Quoting from the Bash manual:

An indexed array is created automatically if any variable is assigned to using the syntax


The subscript is treated as an arithmetic expression that must evaluate to a number.

Is subscript

  • an arithmetic expression, or
  • an arithmetic expansion where $(( and )) are ignored and only an arithmetic expression is there?

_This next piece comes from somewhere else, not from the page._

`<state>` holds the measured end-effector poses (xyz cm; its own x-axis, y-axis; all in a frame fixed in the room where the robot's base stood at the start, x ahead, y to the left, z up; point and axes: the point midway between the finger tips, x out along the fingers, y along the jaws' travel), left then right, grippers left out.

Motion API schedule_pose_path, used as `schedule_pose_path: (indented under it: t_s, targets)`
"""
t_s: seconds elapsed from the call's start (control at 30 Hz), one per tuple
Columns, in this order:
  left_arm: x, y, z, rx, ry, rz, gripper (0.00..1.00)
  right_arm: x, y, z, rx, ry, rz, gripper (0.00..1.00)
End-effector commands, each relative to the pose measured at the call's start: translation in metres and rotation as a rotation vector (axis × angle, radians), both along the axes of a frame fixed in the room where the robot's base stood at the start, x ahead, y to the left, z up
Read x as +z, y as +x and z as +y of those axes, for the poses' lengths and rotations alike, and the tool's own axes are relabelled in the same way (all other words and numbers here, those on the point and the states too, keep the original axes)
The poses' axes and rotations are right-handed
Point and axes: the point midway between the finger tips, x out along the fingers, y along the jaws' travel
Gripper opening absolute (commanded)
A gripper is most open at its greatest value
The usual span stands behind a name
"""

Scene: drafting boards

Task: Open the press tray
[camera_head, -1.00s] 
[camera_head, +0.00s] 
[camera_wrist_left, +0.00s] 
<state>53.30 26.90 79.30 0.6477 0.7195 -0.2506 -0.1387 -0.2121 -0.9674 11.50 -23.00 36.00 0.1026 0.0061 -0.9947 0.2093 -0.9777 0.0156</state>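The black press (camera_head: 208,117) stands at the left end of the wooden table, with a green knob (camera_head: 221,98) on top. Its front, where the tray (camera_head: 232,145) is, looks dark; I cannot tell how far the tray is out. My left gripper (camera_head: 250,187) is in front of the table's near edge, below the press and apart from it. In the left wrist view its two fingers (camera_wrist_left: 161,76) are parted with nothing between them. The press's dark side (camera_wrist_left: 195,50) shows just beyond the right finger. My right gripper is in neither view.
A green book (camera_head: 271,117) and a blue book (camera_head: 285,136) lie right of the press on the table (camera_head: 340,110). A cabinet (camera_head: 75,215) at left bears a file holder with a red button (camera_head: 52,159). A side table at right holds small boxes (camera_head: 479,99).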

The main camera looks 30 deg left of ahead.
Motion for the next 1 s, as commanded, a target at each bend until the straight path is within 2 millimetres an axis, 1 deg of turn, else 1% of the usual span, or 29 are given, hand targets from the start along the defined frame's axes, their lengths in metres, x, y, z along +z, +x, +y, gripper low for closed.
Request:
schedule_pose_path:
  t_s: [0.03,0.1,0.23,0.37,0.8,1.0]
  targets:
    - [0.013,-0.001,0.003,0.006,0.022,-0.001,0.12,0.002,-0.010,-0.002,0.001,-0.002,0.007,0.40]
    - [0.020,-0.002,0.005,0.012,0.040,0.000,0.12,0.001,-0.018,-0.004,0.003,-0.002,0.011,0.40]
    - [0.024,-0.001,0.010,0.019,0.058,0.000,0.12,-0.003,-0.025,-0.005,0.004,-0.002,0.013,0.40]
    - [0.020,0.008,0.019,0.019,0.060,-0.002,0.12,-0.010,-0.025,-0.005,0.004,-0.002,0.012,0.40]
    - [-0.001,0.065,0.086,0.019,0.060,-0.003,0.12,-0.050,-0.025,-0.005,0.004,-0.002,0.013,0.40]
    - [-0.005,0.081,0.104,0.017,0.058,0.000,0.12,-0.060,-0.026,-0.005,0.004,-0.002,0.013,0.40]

In other words, is there a step of arithmetic expansion here, just like when interpreting a command with arithmetic expansion?

For example,

$ declare -p myarr
declare -a myarr='([0]="0" [2]="3" [3]="9999")'

$ echo ${myarr[1+2]}
$ echo ${myarr[$((1+2))]}
  • 1
    Are you asking if your demonstration (the first echo command) is true? – Jeff Schaller May 3 '16 at 16:22
  • No. I am asking the questions I asked. The example is to show that explicit arith expansion works. – Tim May 3 '16 at 16:25
  • 1
    You ask if subscript is an arithmetic expansion, then show that it is. It seems self-answered? – Jeff Schaller May 3 '16 at 16:26
  • 1
    Two ways that achieve the same thing are not necessarily the same. – Tim May 3 '16 at 16:28

Is there a step of arithmetic expansion [with array subscripts], just like when interpreting a command with arithmetic expansion?


Variable expansion:

$ unset -v a
$ declare -p a
-bash: declare: a: not found
$ x=4
$ a[x]=4
$ declare -p a
declare -a a='([4]="4")'

Parameter expansion:

$ six=six
$ a[${#six}]=3
$ declare -p a
declare -a a='([3]="3" [4]="4")'

Command substitution:

$ a[$(echo 9)]=9
$ declare -p a
declare -a a='([3]="3" [4]="4" [9]="9")'

Quote removal:

$ a["5"]=5
$ declare -p a
declare -a a='([3]="3" [4]="4" [5]="5" [9]="9")'
$ a['6']=6
$ declare -p a
declare -a a='([3]="3" [4]="4" [5]="5" [6]="6" [9]="9")'
$ a[\7]=7
$ declare -p a
declare -a a='([3]="3" [4]="4" [5]="5" [6]="6" [7]="7" [9]="9")'


3.5.5 Arithmetic Expansion

All tokens in the expression undergo parameter and variable expansion, command substitution, and quote removal.

  • Is a subscript to an indexed array an arithmetic expansion?

To be precise: No, it is an "arithmetic expression", identical to what is inside an "arithmetic expansion" but lacks the $(( )).

Both evaluate the expression till it becomes a number (or a null).